PROVIDED MATERIAL
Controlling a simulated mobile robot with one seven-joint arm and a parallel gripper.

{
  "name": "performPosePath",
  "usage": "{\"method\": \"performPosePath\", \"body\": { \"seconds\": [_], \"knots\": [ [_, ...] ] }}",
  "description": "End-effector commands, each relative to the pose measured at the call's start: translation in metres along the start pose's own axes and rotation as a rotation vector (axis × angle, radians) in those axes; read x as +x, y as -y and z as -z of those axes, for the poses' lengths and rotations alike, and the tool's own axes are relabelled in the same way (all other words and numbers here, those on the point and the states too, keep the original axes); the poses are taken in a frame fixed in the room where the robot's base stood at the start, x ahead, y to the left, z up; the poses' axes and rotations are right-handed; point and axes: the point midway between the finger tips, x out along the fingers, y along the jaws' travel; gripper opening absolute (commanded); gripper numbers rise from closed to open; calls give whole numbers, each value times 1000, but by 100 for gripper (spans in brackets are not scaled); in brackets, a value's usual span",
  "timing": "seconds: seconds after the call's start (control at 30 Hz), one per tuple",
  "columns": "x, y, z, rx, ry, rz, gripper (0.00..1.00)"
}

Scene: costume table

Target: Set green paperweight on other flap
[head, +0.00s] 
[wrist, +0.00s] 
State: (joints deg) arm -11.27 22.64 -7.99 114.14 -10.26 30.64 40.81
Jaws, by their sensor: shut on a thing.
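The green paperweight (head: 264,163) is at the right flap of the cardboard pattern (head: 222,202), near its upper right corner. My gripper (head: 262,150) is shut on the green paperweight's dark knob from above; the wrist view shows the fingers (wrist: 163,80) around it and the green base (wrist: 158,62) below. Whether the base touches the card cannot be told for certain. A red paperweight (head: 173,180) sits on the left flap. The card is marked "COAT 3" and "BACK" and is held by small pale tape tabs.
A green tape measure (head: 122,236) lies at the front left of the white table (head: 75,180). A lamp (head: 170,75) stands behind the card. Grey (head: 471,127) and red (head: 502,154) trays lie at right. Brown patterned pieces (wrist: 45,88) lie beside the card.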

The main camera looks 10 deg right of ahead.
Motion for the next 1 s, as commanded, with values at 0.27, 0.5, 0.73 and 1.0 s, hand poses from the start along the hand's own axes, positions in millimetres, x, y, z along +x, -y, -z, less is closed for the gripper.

REQUIREMENT
Reproduce every line of the material above exactly.

WRITTEN SOLUTION
Controlling a simulated mobile robot with one seven-joint arm and a parallel gripper.

{
  "name": "performPosePath",
  "usage": "{\"method\": \"performPosePath\", \"body\": { \"seconds\": [_], \"knots\": [ [_, ...] ] }}",
  "description": "End-effector commands, each relative to the pose measured at the call's start: translation in metres along the start pose's own axes and rotation as a rotation vector (axis × angle, radians) in those axes; read x as +x, y as -y and z as -z of those axes, for the poses' lengths and rotations alike, and the tool's own axes are relabelled in the same way (all other words and numbers here, those on the point and the states too, keep the original axes); the poses are taken in a frame fixed in the room where the robot's base stood at the start, x ahead, y to the left, z up; the poses' axes and rotations are right-handed; point and axes: the point midway between the finger tips, x out along the fingers, y along the jaws' travel; gripper opening absolute (commanded); gripper numbers rise from closed to open; calls give whole numbers, each value times 1000, but by 100 for gripper (spans in brackets are not scaled); in brackets, a value's usual span",
  "timing": "seconds: seconds after the call's start (control at 30 Hz), one per tuple",
  "columns": "x, y, z, rx, ry, rz, gripper (0.00..1.00)"
}

Scene: costume table

Target: Set green paperweight on other flap
[head, +0.00s] 
[wrist, +0.00s] 
State: (joints deg) arm -11.27 22.64 -7.99 114.14 -10.26 30.64 40.81
Jaws, by their sensor: shut on a thing.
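The green paperweight (head: 264,163) is at the right flap of the cardboard pattern (head: 222,202), near its upper right corner. My gripper (head: 262,150) is shut on the green paperweight's dark knob from above; the wrist view shows the fingers (wrist: 163,80) around it and the green base (wrist: 158,62) below. Whether the base touches the card cannot be told for certain. A red paperweight (head: 173,180) sits on the left flap. The card is marked "COAT 3" and "BACK" and is held by small pale tape tabs.
A green tape measure (head: 122,236) lies at the front left of the white table (head: 75,180). A lamp (head: 170,75) stands behind the card. Grey (head: 471,127) and red (head: 502,154) trays lie at right. Brown patterned pieces (wrist: 45,88) lie beside the card.

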The main camera looks 10 deg right of ahead.
Motion for the next 1 s, as commanded, with values at 0.27, 0.5, 0.73 and 1.0 s, hand poses from the start along the hand's own axes, positions in millimetres, x, y, z along +x, -y, -z, less is closed for the gripper.

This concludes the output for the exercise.